No supermercado de Maria Conceição não entra frio. Aos 46 anos, leva quase metade da vida em Andorra. Ninguém diria, ao entrar no Luso Shopping. Nas prateleiras há massas Milaneza, cerveja Sagres, óleo Fula e fumeiro de Montalegre. E bacalhau. Sempre o bacalhau. "Os portugueses buscam o que é nosso", garante a comerciante, que também tem clientes de outras nacionalidades. Os produtos são todos portugueses. Dá para matar as saudades. Voltar? "De momento é difícil. Então se não há emprego para os novos, quanto mais para nós". Crise por crise, em Andorra sempre se aguenta melhor.

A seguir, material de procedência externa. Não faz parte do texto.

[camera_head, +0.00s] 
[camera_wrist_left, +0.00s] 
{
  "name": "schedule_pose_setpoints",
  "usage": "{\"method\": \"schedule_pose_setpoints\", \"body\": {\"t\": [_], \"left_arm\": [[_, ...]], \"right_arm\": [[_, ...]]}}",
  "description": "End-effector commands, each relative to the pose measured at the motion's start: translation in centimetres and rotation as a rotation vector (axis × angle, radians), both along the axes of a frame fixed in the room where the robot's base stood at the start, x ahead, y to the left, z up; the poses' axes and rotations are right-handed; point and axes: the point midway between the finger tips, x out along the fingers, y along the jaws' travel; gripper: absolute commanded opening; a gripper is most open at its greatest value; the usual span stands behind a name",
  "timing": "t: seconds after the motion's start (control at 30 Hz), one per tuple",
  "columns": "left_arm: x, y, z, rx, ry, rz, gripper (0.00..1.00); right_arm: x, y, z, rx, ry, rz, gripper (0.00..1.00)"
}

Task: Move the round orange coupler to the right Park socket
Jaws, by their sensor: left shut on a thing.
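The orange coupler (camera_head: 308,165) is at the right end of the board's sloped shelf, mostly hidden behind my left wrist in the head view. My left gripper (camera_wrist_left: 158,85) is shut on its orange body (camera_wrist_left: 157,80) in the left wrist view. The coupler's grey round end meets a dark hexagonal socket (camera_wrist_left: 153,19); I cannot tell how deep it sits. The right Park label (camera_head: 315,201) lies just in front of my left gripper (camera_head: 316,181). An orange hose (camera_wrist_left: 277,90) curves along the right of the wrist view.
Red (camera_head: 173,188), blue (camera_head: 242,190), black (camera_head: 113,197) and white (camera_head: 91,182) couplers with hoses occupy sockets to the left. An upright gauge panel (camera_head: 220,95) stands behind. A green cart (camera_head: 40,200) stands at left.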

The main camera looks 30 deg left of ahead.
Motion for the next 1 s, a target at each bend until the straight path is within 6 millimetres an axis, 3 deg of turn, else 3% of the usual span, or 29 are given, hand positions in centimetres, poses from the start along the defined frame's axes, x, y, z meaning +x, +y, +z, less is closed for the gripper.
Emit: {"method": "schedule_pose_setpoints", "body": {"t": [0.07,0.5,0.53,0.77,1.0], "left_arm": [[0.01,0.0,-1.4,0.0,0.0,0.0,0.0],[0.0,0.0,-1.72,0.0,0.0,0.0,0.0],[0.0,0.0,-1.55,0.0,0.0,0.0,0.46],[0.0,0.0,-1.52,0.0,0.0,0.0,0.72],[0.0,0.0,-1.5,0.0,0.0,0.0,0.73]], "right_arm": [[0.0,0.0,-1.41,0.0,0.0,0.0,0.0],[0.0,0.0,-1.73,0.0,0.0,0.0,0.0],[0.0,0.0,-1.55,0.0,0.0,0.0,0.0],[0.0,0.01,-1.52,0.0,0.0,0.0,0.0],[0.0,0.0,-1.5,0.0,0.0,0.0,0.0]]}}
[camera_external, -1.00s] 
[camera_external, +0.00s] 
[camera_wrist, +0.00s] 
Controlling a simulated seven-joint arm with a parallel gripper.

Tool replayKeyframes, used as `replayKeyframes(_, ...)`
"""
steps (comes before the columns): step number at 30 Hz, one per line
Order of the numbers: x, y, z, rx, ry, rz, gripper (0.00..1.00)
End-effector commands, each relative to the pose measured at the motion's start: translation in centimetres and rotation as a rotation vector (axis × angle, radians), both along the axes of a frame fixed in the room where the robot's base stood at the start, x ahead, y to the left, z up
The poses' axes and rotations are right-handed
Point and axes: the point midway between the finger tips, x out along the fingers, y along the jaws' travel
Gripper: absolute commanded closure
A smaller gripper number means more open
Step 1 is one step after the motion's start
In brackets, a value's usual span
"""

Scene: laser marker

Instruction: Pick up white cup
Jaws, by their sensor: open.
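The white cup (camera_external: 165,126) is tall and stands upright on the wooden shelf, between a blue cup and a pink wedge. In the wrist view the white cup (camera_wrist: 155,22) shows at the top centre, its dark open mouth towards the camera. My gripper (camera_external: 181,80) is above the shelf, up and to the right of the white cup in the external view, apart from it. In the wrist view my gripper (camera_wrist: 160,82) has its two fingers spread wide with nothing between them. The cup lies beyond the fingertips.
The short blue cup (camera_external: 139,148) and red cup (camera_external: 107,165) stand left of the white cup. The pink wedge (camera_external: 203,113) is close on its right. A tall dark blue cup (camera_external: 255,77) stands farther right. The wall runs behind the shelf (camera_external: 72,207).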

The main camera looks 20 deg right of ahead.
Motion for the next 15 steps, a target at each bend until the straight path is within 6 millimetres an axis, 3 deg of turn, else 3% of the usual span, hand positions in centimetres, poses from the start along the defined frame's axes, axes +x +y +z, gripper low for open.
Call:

O salário mínimo é de 900 euros e António Leão da Silva garante que pouca gente trabalhará por essa retribuição. O ordenado é sempre mais alto. Aliás, antes da crise ter chegado, um trabalhador da construção, com horas extraordinárias e serviço aos fins-de-semana, poderia chegar a arrecadar entre cinco e seis mil euros. Números que o estado actual da economia transformou em recordações.
"O nível de vida da comunidade portuguesa é bom", sublinha José Manuel Silva, conselheiro para as comunidades portuguesas em Andorra. Não admira, portanto, que quem tem um negócio e a vida estruturada em Andorra encare como difícil o regresso. As férias e fins-de-semana prolongados podem dar para matar as as saudades de Portugal.
E para resolver problemas burocráticos. Agostinho Parente que o diga. Quase perdia a fala quando, na embaixada, lhe disseram que para tirar o bilhete de identidade para o filho mais novo era preciso pagar quase 400 euros. "Fui a Portugal e paguei 25 euros no máximo", explicou. Logo houve quem lembrasse que também para mandar um fax autenticado foram pedidos 160 euros e que para obter um passaporte o custo ultrapassará os 100 euros. Somam-se as queixas de falta de apoio da embaixada portuguesa.
Palavra ao embaixador? Impossível. Informou o JN, através do recepcionista, que para falar tinha de pedir autorização prévia ao Governo.